Robot task records:
◆ ◆ ◆ ◆

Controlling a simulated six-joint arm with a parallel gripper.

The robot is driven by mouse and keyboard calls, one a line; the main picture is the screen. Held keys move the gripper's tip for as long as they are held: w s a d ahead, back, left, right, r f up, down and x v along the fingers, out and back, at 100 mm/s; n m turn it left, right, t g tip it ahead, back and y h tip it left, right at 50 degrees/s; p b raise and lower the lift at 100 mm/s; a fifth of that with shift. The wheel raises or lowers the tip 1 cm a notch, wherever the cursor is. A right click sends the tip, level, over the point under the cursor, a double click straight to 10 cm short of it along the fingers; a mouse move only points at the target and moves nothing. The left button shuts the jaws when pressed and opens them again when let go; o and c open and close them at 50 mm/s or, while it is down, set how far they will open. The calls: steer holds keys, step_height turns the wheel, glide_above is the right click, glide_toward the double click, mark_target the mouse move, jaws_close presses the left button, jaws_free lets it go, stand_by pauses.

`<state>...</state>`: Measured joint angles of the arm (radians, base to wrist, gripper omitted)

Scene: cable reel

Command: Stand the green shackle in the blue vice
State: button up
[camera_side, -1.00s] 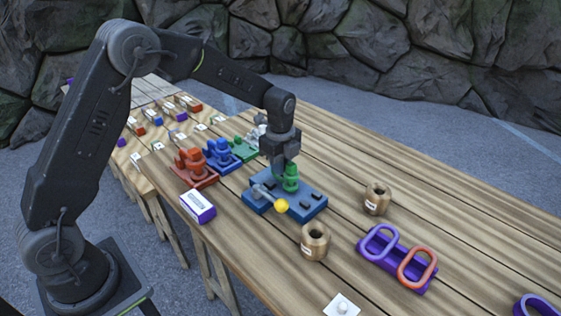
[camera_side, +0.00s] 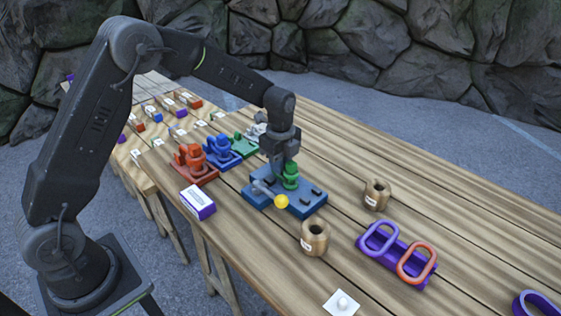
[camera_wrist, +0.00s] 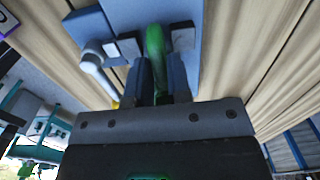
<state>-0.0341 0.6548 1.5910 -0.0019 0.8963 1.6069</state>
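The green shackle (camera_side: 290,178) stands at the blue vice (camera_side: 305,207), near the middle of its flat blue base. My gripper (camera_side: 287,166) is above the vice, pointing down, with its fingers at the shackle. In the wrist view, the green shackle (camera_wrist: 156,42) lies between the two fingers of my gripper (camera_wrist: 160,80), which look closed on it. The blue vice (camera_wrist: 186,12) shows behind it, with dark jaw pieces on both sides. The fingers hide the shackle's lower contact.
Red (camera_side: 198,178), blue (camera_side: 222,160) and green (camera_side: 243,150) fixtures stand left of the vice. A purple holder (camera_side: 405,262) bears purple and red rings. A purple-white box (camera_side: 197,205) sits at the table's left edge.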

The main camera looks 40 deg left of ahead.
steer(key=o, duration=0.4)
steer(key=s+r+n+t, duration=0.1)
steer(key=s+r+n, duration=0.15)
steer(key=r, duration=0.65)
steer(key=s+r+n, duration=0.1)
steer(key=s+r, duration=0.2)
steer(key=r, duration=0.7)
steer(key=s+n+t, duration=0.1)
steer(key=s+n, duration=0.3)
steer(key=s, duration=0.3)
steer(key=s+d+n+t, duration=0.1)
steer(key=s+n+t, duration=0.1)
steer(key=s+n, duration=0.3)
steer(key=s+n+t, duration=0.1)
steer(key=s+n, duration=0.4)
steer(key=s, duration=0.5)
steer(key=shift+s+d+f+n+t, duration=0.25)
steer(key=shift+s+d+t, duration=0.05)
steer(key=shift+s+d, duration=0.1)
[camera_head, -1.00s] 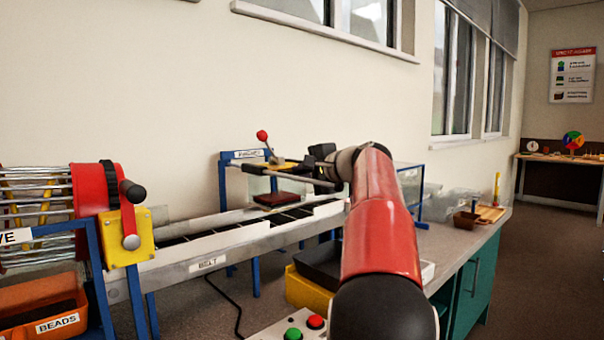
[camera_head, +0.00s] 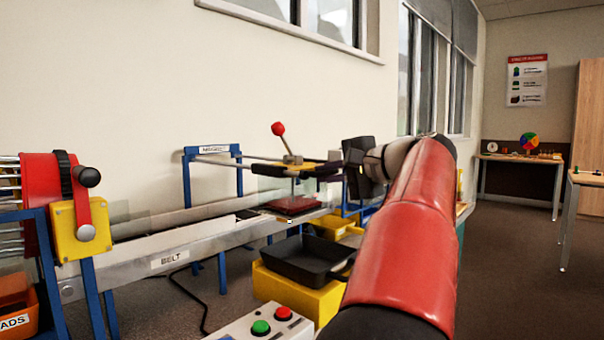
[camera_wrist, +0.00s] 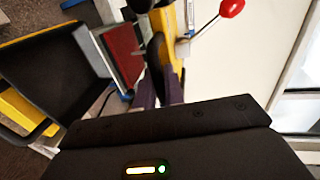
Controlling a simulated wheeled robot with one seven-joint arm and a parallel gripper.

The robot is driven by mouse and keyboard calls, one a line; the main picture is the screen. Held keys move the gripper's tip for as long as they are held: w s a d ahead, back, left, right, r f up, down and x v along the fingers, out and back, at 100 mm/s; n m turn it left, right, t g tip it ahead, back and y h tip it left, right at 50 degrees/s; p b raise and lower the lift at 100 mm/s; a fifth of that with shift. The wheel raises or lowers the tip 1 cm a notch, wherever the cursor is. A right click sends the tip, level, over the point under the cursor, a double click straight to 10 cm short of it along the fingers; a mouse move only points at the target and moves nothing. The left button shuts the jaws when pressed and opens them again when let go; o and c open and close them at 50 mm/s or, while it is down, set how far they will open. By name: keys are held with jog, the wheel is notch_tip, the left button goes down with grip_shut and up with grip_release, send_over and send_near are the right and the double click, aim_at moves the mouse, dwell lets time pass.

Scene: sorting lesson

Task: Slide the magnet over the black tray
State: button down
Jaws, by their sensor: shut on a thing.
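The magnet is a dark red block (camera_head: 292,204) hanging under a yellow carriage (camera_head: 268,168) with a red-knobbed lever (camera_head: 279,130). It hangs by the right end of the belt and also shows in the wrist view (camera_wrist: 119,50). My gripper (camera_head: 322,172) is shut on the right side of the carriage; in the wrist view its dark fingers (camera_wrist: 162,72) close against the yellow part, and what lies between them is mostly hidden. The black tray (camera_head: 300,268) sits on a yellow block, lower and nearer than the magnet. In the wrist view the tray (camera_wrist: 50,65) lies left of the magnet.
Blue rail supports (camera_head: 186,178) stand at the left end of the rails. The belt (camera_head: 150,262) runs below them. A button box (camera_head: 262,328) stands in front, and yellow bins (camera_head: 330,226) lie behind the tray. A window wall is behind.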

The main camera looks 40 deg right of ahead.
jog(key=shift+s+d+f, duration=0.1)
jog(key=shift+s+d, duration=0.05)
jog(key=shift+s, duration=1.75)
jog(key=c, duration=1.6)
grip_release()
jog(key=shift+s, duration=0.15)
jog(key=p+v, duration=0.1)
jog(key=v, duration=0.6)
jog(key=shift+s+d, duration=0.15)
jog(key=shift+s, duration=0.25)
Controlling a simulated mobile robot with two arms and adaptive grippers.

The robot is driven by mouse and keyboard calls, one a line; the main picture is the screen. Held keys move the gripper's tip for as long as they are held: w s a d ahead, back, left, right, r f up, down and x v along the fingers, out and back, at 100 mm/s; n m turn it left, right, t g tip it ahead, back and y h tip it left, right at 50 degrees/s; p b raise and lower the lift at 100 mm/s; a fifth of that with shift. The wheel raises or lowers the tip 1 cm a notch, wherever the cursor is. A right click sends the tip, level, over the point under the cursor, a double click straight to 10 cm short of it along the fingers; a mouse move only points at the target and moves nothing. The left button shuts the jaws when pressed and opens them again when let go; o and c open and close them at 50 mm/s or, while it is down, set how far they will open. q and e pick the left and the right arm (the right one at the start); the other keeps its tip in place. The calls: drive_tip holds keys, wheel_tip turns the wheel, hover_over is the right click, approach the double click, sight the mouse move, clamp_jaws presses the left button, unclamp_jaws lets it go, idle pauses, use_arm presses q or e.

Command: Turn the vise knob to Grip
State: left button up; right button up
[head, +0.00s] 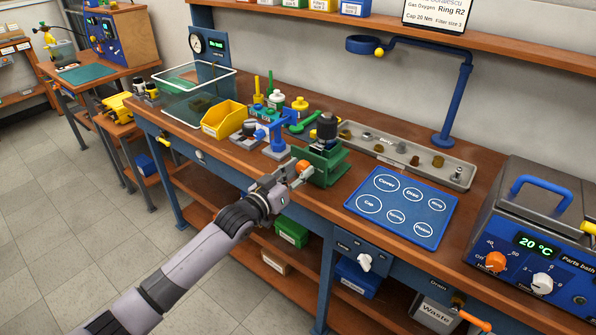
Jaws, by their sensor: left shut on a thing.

◆ ◆ ◆ ◆

Written instruction: All preceding records should be duplicated verbatim, images excepted.

Exercise response:
Controlling a simulated six-joint arm with a parallel gripper.

The robot is driven by mouse and keyboard calls, one a line; the main picture is the screen. Held keys move the gripper's tip for as long as they are held: w s a d ahead, back, left, right, r f up, down and x v along the fingers, out and back, at 100 mm/s; n m turn it left, right, t g tip it ahead, back and y h tip it left, right at 50 degrees/s; p b raise and lower the lift at 100 mm/s; a fifth of that with shift. The wheel raises or lowers the tip 1 cm a notch, wherever the cursor is. A right click sends the tip, level, over the point under the cursor, a double click straight to 10 cm short of it along the fingers; a mouse move only points at the target and moves nothing. The left button shuts the jaws when pressed and opens them again when let go; o and c open and close them at 50 mm/s or, while it is down, set how far they will open. The calls: steer holds keys, step_height turns the wheel, glide_above is the right click, glide_toward the double click, mark_target the mouse move, jaws_close presses the left button, jaws_free lets it go, stand_by pauses.

`<state>...</state>`: Measured joint angles of the arm (radians, base to wrist, gripper omitted)

Scene: cable reel

Command: Stand the green shackle in the blue vice
State: button up
[camera_side, -1.00s] 
[camera_side, +0.00s] 
[camera_wrist, +0.00s] 
<state>-0.0341 0.6548 1.5910 -0.0019 0.8963 1.6069</state>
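The green shackle (camera_side: 290,178) stands at the blue vice (camera_side: 305,207), near the middle of its flat blue base. My gripper (camera_side: 287,166) is above the vice, pointing down, with its fingers at the shackle. In the wrist view, the green shackle (camera_wrist: 156,42) lies between the two fingers of my gripper (camera_wrist: 160,80), which look closed on it. The blue vice (camera_wrist: 186,12) shows behind it, with dark jaw pieces on both sides. The fingers hide the shackle's lower contact.
Red (camera_side: 198,178), blue (camera_side: 222,160) and green (camera_side: 243,150) fixtures stand left of the vice. A purple holder (camera_side: 405,262) bears purple and red rings. A purple-white box (camera_side: 197,205) sits at the table's left edge.

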The main camera looks 40 deg left of ahead.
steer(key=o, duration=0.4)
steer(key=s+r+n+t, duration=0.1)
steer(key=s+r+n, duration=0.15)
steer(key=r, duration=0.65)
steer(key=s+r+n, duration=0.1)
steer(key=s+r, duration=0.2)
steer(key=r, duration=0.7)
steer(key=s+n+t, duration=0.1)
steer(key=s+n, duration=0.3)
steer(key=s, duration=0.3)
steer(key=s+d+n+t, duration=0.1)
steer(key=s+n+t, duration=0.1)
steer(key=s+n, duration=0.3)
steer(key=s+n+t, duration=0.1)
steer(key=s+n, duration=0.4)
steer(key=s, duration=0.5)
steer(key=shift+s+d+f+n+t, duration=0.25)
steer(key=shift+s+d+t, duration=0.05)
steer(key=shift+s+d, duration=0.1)
[camera_head, -1.00s] 
[camera_head, +0.00s] 
[camera_wrist, +0.00s] 
Controlling a simulated wheeled robot with one seven-joint arm and a parallel gripper.

The robot is driven by mouse and keyboard calls, one a line; the main picture is the screen. Held keys move the gripper's tip for as long as they are held: w s a d ahead, back, left, right, r f up, down and x v along the fingers, out and back, at 100 mm/s; n m turn it left, right, t g tip it ahead, back and y h tip it left, right at 50 degrees/s; p b raise and lower the lift at 100 mm/s; a fifth of that with shift. The wheel raises or lowers the tip 1 cm a notch, wherever the cursor is. A right click sends the tip, level, over the point under the cursor, a double click straight to 10 cm short of it along the fingers; a mouse move only points at the target and moves nothing. The left button shuts the jaws when pressed and opens them again when let go; o and c open and close them at 50 mm/s or, while it is down, set how far they will open. By name: keys are held with jog, the wheel is notch_tip, the left button goes down with grip_shut and up with grip_release, send_over and send_near are the right and the double click, aim_at moves the mouse, dwell lets time pass.

Scene: sorting lesson

Task: Slide the magnet over the black tray
State: button down
Jaws, by their sensor: shut on a thing.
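The magnet is a dark red block (camera_head: 292,204) hanging under a yellow carriage (camera_head: 268,168) with a red-knobbed lever (camera_head: 279,130). It hangs by the right end of the belt and also shows in the wrist view (camera_wrist: 119,50). My gripper (camera_head: 322,172) is shut on the right side of the carriage; in the wrist view its dark fingers (camera_wrist: 162,72) close against the yellow part, and what lies between them is mostly hidden. The black tray (camera_head: 300,268) sits on a yellow block, lower and nearer than the magnet. In the wrist view the tray (camera_wrist: 50,65) lies left of the magnet.
Blue rail supports (camera_head: 186,178) stand at the left end of the rails. The belt (camera_head: 150,262) runs below them. A button box (camera_head: 262,328) stands in front, and yellow bins (camera_head: 330,226) lie behind the tray. A window wall is behind.

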The main camera looks 40 deg right of ahead.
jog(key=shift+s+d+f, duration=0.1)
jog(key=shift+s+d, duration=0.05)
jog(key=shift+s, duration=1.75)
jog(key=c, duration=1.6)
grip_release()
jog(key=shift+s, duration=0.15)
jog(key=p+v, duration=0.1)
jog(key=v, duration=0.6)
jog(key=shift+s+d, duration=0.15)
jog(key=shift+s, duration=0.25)
Controlling a simulated mobile robot with two arms and adaptive grippers.

The robot is driven by mouse and keyboard calls, one a line; the main picture is the screen. Held keys move the gripper's tip for as long as they are held: w s a d ahead, back, left, right, r f up, down and x v along the fingers, out and back, at 100 mm/s; n m turn it left, right, t g tip it ahead, back and y h tip it left, right at 50 degrees/s; p b raise and lower the lift at 100 mm/s; a fifth of that with shift. The wheel raises or lowers the tip 1 cm a notch, wherever the cursor is. A right click sends the tip, level, over the point under the cursor, a double click straight to 10 cm short of it along the fingers; a mouse move only points at the target and moves nothing. The left button shuts the jaws when pressed and opens them again when let go; o and c open and close them at 50 mm/s or, while it is down, set how far they will open. q and e pick the left and the right arm (the right one at the start); the other keeps its tip in place. The calls: drive_tip holds keys, wheel_tip turns the wheel, hover_over is the right click, approach the double click, sight the mouse move, clamp_jaws presses the left button, unclamp_jaws lets it go, idle pauses, use_arm presses q or e.

Command: Turn the vise knob to Grip
State: left button up; right button up
[head, +0.00s] 
Jaws, by their sensor: left shut on a thing.

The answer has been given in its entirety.